──────── SUPPLIED INFORMATION

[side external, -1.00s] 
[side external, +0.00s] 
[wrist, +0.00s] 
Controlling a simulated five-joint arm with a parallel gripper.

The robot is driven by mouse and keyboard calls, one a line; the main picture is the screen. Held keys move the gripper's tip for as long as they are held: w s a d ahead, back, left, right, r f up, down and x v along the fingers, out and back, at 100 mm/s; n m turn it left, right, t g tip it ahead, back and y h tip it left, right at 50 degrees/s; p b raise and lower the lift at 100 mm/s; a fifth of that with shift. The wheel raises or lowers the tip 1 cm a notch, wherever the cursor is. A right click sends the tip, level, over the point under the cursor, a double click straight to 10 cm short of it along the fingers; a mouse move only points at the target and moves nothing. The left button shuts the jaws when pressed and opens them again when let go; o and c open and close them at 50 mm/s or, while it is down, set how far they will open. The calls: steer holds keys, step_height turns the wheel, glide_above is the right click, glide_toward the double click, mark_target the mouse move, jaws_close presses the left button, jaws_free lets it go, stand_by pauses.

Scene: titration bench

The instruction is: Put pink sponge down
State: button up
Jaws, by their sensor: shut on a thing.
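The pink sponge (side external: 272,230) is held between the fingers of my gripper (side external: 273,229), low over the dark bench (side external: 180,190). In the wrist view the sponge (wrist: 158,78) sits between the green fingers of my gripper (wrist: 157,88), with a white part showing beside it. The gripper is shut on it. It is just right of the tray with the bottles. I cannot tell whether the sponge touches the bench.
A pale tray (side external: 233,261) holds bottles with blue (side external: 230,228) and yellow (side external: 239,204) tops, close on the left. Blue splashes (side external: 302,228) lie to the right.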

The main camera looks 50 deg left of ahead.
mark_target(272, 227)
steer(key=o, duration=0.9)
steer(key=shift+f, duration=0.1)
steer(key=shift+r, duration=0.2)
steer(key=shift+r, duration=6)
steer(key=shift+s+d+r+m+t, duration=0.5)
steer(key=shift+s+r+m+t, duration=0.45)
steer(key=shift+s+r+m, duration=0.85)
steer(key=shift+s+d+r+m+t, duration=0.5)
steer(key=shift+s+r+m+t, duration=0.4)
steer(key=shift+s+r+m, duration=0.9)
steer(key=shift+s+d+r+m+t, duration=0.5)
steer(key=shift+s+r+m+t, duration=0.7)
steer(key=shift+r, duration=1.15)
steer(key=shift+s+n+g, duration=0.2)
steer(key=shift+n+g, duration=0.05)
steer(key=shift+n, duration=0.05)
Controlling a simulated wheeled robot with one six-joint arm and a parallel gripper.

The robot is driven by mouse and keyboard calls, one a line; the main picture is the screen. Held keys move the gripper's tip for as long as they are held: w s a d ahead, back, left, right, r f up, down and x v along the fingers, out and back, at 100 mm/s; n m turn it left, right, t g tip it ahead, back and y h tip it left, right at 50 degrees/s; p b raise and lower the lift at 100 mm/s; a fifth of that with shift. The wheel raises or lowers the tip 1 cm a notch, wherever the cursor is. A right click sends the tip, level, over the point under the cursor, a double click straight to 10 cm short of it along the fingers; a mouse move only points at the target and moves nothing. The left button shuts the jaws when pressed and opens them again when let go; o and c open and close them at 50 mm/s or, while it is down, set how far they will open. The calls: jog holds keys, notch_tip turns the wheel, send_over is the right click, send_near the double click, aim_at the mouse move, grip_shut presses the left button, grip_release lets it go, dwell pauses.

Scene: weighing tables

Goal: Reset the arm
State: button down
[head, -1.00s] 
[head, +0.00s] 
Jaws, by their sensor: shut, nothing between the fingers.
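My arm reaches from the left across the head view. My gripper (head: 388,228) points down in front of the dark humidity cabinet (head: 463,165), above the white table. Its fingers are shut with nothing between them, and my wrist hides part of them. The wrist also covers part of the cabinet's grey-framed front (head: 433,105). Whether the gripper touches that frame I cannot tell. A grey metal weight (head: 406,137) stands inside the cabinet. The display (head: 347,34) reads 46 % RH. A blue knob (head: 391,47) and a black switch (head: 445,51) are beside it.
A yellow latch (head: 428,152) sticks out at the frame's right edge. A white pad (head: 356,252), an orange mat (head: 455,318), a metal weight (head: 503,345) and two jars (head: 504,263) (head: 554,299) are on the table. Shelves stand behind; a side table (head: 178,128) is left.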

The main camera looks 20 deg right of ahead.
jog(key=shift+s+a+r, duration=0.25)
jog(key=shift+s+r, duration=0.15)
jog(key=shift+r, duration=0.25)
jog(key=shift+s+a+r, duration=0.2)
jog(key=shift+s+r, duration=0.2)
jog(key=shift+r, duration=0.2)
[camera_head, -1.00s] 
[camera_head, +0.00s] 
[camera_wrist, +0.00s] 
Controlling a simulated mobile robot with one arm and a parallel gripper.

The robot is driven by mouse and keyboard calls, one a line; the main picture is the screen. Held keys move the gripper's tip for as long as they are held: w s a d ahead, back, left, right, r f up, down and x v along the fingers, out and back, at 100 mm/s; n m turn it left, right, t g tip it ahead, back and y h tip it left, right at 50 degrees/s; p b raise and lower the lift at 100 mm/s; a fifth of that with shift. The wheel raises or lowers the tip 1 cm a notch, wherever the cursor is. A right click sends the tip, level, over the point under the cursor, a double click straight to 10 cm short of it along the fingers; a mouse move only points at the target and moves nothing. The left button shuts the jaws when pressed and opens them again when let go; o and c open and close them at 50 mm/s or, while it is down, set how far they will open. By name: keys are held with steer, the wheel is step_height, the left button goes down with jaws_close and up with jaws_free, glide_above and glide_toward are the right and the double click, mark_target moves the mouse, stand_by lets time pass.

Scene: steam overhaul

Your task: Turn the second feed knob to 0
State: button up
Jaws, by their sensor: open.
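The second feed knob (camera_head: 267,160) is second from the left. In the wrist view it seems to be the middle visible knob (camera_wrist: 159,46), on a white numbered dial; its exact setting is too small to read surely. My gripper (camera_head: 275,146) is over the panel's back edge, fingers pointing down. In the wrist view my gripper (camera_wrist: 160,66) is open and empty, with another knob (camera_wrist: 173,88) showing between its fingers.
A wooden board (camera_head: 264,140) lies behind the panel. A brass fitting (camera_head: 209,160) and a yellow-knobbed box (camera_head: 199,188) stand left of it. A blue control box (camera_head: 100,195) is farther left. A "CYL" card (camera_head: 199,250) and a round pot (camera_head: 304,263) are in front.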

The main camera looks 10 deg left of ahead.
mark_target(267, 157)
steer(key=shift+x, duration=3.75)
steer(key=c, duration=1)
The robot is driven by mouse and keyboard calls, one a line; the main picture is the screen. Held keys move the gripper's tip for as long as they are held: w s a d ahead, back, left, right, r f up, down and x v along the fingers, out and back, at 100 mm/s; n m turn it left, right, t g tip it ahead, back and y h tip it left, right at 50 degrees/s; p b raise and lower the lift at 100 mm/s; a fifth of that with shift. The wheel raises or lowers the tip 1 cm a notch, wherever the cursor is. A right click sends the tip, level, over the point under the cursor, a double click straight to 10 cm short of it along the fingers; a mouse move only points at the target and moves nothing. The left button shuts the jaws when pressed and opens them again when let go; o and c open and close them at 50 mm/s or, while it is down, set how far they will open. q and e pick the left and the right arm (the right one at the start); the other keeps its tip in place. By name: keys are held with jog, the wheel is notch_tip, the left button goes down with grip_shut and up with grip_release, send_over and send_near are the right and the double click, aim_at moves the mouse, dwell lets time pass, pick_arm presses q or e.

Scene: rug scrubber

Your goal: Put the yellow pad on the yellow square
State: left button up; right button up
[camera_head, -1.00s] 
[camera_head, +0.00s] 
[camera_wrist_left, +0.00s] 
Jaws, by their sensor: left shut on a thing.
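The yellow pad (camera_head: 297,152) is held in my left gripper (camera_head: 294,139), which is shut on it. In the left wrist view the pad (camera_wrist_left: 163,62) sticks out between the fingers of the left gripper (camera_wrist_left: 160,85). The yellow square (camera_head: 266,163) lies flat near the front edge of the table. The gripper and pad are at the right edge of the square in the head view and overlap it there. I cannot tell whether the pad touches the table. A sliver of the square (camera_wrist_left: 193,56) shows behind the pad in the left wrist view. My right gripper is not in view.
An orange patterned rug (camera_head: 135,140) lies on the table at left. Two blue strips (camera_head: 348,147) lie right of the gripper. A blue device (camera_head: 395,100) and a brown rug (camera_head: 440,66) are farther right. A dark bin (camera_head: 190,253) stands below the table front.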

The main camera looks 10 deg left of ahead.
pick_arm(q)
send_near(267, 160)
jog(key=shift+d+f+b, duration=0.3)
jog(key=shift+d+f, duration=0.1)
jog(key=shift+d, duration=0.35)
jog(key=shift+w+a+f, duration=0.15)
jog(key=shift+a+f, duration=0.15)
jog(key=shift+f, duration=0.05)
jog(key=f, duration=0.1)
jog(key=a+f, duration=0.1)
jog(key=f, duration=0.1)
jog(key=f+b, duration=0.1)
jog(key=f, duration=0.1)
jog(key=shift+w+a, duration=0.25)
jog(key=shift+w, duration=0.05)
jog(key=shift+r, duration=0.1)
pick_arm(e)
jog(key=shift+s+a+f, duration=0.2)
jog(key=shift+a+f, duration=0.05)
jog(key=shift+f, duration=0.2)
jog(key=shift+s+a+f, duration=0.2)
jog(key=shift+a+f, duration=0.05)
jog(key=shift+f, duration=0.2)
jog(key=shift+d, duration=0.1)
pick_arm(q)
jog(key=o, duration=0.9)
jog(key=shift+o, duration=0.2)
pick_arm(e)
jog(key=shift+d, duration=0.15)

────────────────

* _GIVEN EXERCISE_:
Pick out each line containing "Scene" and report it.

* _THE SOLUTION_:
Scene: titration bench
Scene: weighing tables
Scene: steam overhaul
Scene: rug scrubber

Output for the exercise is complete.